Please return the full listing below without altering anything.

#### Data shown ####

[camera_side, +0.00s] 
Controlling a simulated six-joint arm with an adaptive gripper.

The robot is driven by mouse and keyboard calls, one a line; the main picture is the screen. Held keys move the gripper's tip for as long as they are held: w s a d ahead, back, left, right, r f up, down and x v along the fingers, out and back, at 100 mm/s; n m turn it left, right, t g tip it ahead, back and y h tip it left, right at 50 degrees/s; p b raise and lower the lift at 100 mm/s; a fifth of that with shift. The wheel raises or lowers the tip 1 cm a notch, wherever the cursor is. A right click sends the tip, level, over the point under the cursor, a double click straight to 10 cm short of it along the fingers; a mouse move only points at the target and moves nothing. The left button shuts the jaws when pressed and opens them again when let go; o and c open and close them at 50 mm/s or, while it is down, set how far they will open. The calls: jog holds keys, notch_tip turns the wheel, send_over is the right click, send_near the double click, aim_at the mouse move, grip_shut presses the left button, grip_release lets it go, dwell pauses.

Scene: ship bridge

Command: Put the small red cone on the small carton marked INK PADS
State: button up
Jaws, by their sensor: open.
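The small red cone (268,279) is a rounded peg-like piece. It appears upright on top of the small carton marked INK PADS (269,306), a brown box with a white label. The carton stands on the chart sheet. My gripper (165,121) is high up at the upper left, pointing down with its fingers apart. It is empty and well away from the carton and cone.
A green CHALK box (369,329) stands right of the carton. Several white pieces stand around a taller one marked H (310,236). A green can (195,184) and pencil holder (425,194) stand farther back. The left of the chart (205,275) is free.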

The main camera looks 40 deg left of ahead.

####

__Solution to this task__:
[camera_side, +0.00s] 
Controlling a simulated six-joint arm with an adaptive gripper.

The robot is driven by mouse and keyboard calls, one a line; the main picture is the screen. Held keys move the gripper's tip for as long as they are held: w s a d ahead, back, left, right, r f up, down and x v along the fingers, out and back, at 100 mm/s; n m turn it left, right, t g tip it ahead, back and y h tip it left, right at 50 degrees/s; p b raise and lower the lift at 100 mm/s; a fifth of that with shift. The wheel raises or lowers the tip 1 cm a notch, wherever the cursor is. A right click sends the tip, level, over the point under the cursor, a double click straight to 10 cm short of it along the fingers; a mouse move only points at the target and moves nothing. The left button shuts the jaws when pressed and opens them again when let go; o and c open and close them at 50 mm/s or, while it is down, set how far they will open. The calls: jog holds keys, notch_tip turns the wheel, send_over is the right click, send_near the double click, aim_at the mouse move, grip_shut presses the left button, grip_release lets it go, dwell pauses.

Scene: ship bridge

Command: Put the small red cone on the small carton marked INK PADS
State: button up
Jaws, by their sensor: open.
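The small red cone (268,279) is a rounded peg-like piece. It appears upright on top of the small carton marked INK PADS (269,306), a brown box with a white label. The carton stands on the chart sheet. My gripper (165,121) is high up at the upper left, pointing down with its fingers apart. It is empty and well away from the carton and cone.
A green CHALK box (369,329) stands right of the carton. Several white pieces stand around a taller one marked H (310,236). A green can (195,184) and pencil holder (425,194) stand farther back. The left of the chart (205,275) is free.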

The main camera looks 40 deg left of ahead.

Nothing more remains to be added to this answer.